--- ENTRIES SUPPLIED ---

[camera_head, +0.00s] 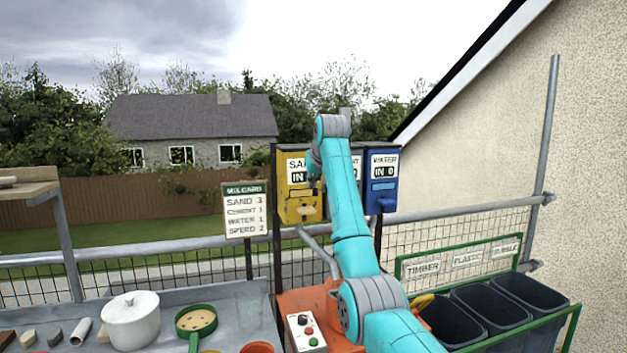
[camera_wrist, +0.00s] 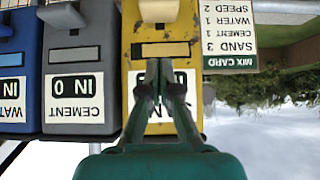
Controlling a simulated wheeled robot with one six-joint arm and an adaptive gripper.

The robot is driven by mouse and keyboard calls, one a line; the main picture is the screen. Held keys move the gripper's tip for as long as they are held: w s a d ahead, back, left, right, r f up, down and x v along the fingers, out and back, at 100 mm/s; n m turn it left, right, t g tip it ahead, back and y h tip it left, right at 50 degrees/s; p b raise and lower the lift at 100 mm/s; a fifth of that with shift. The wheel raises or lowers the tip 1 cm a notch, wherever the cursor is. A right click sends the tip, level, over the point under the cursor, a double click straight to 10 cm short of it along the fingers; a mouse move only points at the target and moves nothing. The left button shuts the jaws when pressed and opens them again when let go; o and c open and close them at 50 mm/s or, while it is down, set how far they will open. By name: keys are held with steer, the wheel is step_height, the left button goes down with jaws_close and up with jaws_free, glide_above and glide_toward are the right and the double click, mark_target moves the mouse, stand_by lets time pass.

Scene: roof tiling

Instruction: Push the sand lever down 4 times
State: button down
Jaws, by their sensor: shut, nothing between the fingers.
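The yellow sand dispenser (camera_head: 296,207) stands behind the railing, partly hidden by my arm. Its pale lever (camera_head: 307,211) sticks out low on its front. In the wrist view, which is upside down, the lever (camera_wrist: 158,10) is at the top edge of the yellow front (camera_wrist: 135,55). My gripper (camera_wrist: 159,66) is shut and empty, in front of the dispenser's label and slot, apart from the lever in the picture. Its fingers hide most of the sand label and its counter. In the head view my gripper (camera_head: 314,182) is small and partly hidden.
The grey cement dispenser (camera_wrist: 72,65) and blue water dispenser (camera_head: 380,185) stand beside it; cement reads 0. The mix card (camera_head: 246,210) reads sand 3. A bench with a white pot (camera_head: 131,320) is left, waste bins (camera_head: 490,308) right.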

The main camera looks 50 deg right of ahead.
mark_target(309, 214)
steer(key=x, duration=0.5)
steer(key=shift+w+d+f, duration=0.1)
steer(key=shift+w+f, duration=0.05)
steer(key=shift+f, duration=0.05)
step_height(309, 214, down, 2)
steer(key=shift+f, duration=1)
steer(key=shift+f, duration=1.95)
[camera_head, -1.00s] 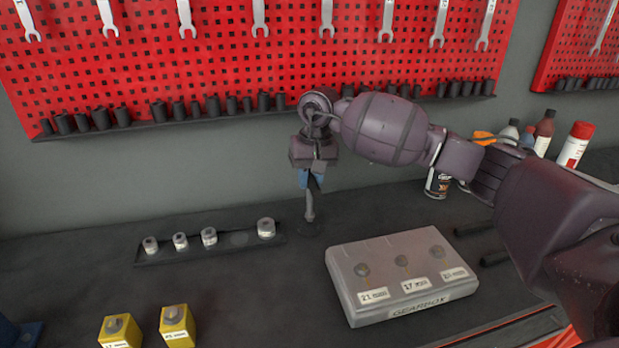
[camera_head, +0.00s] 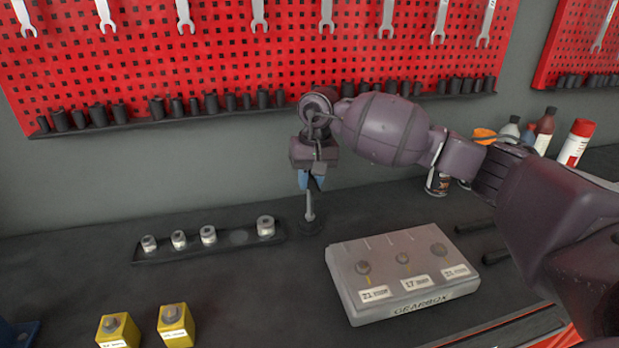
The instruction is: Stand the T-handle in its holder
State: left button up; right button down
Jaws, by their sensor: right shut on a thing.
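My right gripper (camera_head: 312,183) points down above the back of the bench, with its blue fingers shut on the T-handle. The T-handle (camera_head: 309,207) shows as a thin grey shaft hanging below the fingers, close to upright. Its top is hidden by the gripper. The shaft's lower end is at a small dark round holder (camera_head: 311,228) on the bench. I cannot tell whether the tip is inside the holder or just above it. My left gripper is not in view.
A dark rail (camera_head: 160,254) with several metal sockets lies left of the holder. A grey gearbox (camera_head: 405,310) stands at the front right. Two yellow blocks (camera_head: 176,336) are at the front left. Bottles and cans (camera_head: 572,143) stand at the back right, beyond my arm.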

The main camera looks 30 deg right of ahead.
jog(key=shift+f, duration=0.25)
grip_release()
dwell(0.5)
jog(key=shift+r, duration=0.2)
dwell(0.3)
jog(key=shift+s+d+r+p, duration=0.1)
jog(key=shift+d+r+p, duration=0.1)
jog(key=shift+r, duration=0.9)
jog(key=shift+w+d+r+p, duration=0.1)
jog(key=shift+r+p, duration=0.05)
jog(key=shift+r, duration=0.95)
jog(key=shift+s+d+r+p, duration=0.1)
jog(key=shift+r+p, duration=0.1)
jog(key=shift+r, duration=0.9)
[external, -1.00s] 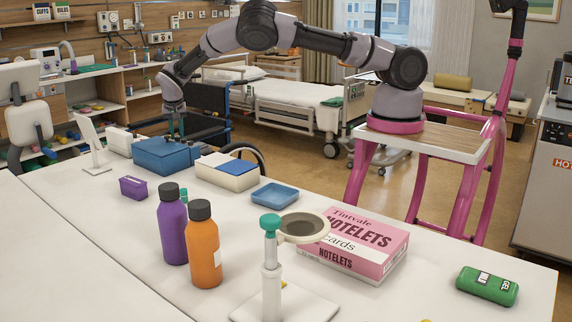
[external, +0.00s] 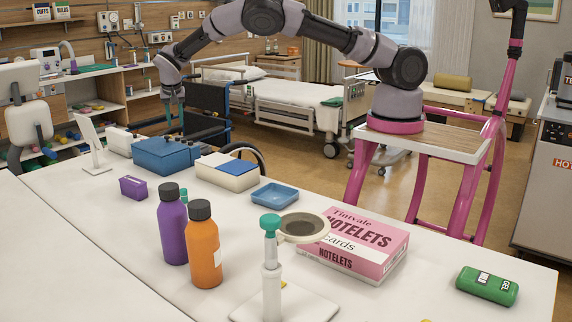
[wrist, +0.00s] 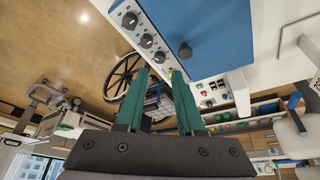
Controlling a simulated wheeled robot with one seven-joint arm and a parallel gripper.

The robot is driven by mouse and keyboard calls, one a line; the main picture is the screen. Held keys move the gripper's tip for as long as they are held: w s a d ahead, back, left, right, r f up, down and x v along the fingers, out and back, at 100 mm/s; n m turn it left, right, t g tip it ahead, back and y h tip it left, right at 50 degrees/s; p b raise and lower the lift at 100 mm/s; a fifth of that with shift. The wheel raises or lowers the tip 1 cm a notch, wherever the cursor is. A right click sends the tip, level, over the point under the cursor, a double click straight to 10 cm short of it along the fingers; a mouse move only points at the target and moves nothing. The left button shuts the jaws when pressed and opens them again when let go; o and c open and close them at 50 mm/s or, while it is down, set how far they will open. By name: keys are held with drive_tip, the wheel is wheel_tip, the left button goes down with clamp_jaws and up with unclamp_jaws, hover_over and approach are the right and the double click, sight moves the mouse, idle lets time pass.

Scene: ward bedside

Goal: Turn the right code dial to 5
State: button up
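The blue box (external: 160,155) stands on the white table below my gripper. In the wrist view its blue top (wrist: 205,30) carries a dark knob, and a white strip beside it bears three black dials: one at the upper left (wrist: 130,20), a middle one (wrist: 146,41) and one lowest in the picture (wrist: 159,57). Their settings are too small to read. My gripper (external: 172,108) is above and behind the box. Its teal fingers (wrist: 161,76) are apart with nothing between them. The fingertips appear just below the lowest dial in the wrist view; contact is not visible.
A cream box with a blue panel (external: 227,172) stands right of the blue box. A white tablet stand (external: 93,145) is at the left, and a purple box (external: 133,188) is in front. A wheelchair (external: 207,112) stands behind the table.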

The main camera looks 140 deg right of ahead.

---

** EXERCISE BRIEF **
The entries above should be reproduced exactly, without their pictures.

** PROBLEM SOLUTION **
[camera_head, +0.00s] 
[camera_wrist, +0.00s] 
Controlling a simulated wheeled robot with one six-joint arm and an adaptive gripper.

The robot is driven by mouse and keyboard calls, one a line; the main picture is the screen. Held keys move the gripper's tip for as long as they are held: w s a d ahead, back, left, right, r f up, down and x v along the fingers, out and back, at 100 mm/s; n m turn it left, right, t g tip it ahead, back and y h tip it left, right at 50 degrees/s; p b raise and lower the lift at 100 mm/s; a fifth of that with shift. The wheel raises or lowers the tip 1 cm a notch, wherever the cursor is. A right click sends the tip, level, over the point under the cursor, a double click straight to 10 cm short of it along the fingers; a mouse move only points at the target and moves nothing. The left button shuts the jaws when pressed and opens them again when let go; o and c open and close them at 50 mm/s or, while it is down, set how far they will open. By name: keys are held with steer, the wheel is step_height, the left button goes down with jaws_close and up with jaws_free, glide_above and glide_toward are the right and the double click, mark_target moves the mouse, stand_by lets time pass.

Scene: roof tiling

Instruction: Push the sand lever down 4 times
State: button down
Jaws, by their sensor: shut, nothing between the fingers.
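The yellow sand dispenser (camera_head: 296,207) stands behind the railing, partly hidden by my arm. Its pale lever (camera_head: 307,211) sticks out low on its front. In the wrist view, which is upside down, the lever (camera_wrist: 158,10) is at the top edge of the yellow front (camera_wrist: 135,55). My gripper (camera_wrist: 159,66) is shut and empty, in front of the dispenser's label and slot, apart from the lever in the picture. Its fingers hide most of the sand label and its counter. In the head view my gripper (camera_head: 314,182) is small and partly hidden.
The grey cement dispenser (camera_wrist: 72,65) and blue water dispenser (camera_head: 380,185) stand beside it; cement reads 0. The mix card (camera_head: 246,210) reads sand 3. A bench with a white pot (camera_head: 131,320) is left, waste bins (camera_head: 490,308) right.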

The main camera looks 50 deg right of ahead.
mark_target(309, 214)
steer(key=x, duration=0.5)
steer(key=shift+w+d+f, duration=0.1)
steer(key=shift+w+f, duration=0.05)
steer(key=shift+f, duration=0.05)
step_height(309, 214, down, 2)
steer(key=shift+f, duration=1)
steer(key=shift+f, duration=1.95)
[camera_head, -1.00s] 
[camera_head, +0.00s] 
The instruction is: Stand the T-handle in its holder
State: left button up; right button down
Jaws, by their sensor: right shut on a thing.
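My right gripper (camera_head: 312,183) points down above the back of the bench, with its blue fingers shut on the T-handle. The T-handle (camera_head: 309,207) shows as a thin grey shaft hanging below the fingers, close to upright. Its top is hidden by the gripper. The shaft's lower end is at a small dark round holder (camera_head: 311,228) on the bench. I cannot tell whether the tip is inside the holder or just above it. My left gripper is not in view.
A dark rail (camera_head: 160,254) with several metal sockets lies left of the holder. A grey gearbox (camera_head: 405,310) stands at the front right. Two yellow blocks (camera_head: 176,336) are at the front left. Bottles and cans (camera_head: 572,143) stand at the back right, beyond my arm.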

The main camera looks 30 deg right of ahead.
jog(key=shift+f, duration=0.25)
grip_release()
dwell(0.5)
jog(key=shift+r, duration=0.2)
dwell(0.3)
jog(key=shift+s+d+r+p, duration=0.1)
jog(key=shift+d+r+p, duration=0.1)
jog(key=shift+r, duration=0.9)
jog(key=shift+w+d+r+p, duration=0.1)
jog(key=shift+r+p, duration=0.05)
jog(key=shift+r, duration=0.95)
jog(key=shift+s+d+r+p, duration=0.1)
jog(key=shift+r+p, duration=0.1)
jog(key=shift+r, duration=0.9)
[external, -1.00s] 
[external, +0.00s] 
[wrist, +0.00s] 
Controlling a simulated wheeled robot with one seven-joint arm and a parallel gripper.

The robot is driven by mouse and keyboard calls, one a line; the main picture is the screen. Held keys move the gripper's tip for as long as they are held: w s a d ahead, back, left, right, r f up, down and x v along the fingers, out and back, at 100 mm/s; n m turn it left, right, t g tip it ahead, back and y h tip it left, right at 50 degrees/s; p b raise and lower the lift at 100 mm/s; a fifth of that with shift. The wheel raises or lowers the tip 1 cm a notch, wherever the cursor is. A right click sends the tip, level, over the point under the cursor, a double click straight to 10 cm short of it along the fingers; a mouse move only points at the target and moves nothing. The left button shuts the jaws when pressed and opens them again when let go; o and c open and close them at 50 mm/s or, while it is down, set how far they will open. By name: keys are held with drive_tip, the wheel is wheel_tip, the left button goes down with clamp_jaws and up with unclamp_jaws, hover_over and approach are the right and the double click, sight moves the mouse, idle lets time pass.

Scene: ward bedside

Goal: Turn the right code dial to 5
State: button up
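The blue box (external: 160,155) stands on the white table below my gripper. In the wrist view its blue top (wrist: 205,30) carries a dark knob, and a white strip beside it bears three black dials: one at the upper left (wrist: 130,20), a middle one (wrist: 146,41) and one lowest in the picture (wrist: 159,57). Their settings are too small to read. My gripper (external: 172,108) is above and behind the box. Its teal fingers (wrist: 161,76) are apart with nothing between them. The fingertips appear just below the lowest dial in the wrist view; contact is not visible.
A cream box with a blue panel (external: 227,172) stands right of the blue box. A white tablet stand (external: 93,145) is at the left, and a purple box (external: 133,188) is in front. A wheelchair (external: 207,112) stands behind the table.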

The main camera looks 140 deg right of ahead.

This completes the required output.